- _Task goal_
Look through the material below and copy exactly the lines from the line with "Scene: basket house" to the line with "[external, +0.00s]", those two lines included.
-- begin Stored rows --
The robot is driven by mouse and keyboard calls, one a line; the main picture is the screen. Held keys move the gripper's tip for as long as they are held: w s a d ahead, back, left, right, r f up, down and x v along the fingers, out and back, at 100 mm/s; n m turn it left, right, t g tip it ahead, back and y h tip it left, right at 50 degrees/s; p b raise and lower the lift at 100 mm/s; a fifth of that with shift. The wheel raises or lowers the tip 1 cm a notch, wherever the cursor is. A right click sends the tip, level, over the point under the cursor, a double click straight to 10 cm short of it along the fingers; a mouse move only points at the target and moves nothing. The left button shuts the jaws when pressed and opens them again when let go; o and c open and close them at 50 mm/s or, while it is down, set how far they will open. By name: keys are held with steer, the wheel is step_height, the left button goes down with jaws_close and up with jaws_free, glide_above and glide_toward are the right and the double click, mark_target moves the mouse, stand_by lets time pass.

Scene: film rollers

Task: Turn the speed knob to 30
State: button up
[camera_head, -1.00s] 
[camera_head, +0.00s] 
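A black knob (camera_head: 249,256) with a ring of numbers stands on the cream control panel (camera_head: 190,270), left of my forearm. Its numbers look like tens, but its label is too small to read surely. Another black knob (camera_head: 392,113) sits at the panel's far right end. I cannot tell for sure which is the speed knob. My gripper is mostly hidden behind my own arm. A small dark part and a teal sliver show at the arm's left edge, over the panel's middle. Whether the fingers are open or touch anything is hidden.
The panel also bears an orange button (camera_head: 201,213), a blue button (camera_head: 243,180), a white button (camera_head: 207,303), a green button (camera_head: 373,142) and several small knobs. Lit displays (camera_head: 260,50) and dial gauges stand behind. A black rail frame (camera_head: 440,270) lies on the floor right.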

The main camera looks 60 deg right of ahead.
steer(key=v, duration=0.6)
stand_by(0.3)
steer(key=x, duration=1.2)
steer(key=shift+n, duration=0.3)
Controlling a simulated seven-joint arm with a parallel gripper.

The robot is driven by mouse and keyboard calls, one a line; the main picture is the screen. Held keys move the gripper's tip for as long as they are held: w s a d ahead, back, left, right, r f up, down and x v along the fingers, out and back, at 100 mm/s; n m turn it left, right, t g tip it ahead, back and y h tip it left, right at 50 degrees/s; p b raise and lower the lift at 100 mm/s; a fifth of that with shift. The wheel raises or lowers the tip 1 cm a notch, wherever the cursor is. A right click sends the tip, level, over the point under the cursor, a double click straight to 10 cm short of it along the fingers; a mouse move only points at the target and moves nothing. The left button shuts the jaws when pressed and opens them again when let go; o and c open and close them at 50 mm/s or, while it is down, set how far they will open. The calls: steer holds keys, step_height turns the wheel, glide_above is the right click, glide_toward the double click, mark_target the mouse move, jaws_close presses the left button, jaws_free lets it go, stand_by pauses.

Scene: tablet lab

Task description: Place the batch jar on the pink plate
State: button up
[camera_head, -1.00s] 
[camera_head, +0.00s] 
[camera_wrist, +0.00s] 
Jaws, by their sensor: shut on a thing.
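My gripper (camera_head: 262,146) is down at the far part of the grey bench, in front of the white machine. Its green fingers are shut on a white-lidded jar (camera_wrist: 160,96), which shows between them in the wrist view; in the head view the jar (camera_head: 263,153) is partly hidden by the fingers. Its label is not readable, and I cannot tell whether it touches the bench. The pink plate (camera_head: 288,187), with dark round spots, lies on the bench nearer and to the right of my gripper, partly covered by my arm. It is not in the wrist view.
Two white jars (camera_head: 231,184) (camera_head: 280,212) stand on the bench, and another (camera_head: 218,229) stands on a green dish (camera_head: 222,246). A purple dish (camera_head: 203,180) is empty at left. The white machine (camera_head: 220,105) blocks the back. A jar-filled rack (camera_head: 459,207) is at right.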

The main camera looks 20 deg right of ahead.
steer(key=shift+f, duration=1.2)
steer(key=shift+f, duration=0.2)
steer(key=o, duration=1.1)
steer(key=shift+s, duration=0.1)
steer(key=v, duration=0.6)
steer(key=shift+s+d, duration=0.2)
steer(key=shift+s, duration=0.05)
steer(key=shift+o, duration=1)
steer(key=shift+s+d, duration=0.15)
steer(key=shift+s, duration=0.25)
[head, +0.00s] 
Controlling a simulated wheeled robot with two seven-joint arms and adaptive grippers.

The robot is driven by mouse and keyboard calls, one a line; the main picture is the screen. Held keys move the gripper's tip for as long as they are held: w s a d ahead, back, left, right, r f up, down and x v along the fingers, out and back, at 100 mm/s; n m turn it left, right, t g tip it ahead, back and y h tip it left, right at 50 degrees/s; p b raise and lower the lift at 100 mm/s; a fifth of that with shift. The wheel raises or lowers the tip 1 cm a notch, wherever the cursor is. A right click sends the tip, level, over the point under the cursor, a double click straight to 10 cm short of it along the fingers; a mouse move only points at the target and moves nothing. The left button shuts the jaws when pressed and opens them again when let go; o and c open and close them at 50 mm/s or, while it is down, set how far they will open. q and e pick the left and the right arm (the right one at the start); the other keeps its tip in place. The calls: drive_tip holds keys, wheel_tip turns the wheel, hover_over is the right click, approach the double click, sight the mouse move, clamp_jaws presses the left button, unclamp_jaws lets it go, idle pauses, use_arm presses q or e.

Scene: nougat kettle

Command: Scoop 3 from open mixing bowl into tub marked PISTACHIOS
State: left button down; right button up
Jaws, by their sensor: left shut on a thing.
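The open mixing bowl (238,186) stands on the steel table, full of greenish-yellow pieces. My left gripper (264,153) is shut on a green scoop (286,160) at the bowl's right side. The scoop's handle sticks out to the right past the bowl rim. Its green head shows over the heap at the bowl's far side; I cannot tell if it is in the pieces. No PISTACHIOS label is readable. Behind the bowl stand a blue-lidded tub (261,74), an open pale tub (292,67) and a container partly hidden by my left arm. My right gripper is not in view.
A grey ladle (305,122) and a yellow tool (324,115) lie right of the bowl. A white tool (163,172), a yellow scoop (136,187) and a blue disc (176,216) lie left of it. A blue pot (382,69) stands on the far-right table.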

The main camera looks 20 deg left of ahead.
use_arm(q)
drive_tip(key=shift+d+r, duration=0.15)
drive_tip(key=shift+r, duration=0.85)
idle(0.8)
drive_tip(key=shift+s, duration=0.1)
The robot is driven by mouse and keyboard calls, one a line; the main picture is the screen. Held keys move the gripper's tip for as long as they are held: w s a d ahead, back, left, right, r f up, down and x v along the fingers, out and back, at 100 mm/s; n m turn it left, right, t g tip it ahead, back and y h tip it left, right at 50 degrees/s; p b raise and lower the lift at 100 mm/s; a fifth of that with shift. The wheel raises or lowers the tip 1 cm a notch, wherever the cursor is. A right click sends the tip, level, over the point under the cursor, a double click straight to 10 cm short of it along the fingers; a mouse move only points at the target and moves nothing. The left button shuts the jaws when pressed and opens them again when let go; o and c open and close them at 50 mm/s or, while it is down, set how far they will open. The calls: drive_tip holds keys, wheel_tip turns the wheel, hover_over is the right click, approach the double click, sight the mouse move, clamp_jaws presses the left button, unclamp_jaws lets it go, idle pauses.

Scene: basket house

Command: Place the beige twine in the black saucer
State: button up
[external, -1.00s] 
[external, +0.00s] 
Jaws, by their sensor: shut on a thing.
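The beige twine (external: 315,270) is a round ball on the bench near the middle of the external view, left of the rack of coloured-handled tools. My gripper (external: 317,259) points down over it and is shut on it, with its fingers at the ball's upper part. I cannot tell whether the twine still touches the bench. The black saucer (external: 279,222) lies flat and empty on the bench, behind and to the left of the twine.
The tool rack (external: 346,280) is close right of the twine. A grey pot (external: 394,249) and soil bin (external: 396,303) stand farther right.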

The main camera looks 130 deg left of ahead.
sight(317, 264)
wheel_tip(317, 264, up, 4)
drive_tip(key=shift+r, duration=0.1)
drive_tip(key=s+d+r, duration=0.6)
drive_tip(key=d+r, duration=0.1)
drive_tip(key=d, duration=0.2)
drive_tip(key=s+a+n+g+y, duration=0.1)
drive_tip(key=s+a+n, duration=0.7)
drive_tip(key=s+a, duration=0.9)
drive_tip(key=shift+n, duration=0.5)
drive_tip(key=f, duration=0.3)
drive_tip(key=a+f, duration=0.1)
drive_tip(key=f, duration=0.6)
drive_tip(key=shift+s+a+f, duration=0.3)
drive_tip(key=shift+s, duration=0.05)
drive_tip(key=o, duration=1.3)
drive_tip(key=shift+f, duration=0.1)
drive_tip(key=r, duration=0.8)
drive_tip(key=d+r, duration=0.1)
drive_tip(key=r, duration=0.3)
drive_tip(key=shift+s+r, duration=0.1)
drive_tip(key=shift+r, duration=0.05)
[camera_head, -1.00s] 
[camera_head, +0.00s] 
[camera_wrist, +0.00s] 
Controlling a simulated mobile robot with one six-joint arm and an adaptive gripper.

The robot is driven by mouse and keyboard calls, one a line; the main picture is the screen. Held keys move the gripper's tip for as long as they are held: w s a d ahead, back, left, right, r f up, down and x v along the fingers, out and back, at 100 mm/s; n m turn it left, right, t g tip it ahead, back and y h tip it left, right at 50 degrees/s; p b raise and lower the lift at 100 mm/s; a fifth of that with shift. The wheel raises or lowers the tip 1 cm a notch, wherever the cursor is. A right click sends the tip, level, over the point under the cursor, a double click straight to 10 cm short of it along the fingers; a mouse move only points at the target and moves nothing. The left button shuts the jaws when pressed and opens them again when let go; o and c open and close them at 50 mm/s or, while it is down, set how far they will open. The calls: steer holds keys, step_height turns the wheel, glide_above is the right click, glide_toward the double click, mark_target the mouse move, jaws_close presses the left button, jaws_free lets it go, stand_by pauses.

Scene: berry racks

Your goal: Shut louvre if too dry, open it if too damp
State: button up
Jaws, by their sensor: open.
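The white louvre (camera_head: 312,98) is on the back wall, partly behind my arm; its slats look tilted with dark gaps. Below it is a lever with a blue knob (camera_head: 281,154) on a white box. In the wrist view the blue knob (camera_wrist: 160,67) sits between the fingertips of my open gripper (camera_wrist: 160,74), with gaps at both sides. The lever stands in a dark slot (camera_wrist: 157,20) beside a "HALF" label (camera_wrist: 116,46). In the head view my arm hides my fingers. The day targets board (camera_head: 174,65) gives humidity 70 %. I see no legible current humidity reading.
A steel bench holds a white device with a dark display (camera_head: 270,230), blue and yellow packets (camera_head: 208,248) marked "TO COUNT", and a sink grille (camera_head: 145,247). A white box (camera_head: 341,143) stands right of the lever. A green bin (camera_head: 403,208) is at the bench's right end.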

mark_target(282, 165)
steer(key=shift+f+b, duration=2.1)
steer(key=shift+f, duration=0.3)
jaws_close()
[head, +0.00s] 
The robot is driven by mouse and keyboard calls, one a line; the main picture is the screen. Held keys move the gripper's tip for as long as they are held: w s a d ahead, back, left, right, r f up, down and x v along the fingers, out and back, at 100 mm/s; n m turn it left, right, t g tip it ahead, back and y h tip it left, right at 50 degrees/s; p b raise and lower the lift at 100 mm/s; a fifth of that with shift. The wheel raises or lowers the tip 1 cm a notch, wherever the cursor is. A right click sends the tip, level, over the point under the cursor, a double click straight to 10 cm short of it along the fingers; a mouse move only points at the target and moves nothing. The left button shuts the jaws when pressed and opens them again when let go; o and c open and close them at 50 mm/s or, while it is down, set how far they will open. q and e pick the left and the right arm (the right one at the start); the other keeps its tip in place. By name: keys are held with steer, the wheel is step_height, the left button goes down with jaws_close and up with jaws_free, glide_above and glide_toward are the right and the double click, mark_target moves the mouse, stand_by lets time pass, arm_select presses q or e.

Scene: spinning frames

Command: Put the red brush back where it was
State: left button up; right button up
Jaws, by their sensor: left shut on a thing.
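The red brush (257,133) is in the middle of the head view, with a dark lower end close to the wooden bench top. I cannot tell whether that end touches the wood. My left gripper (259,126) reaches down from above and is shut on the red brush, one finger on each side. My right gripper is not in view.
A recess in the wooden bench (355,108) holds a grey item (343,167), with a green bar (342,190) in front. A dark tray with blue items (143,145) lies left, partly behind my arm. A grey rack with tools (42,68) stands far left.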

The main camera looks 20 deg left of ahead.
-- end Stored rows --
- _Task answer_
Scene: basket house

Command: Place the beige twine in the black saucer
State: button up
[external, -1.00s] 
[external, +0.00s] 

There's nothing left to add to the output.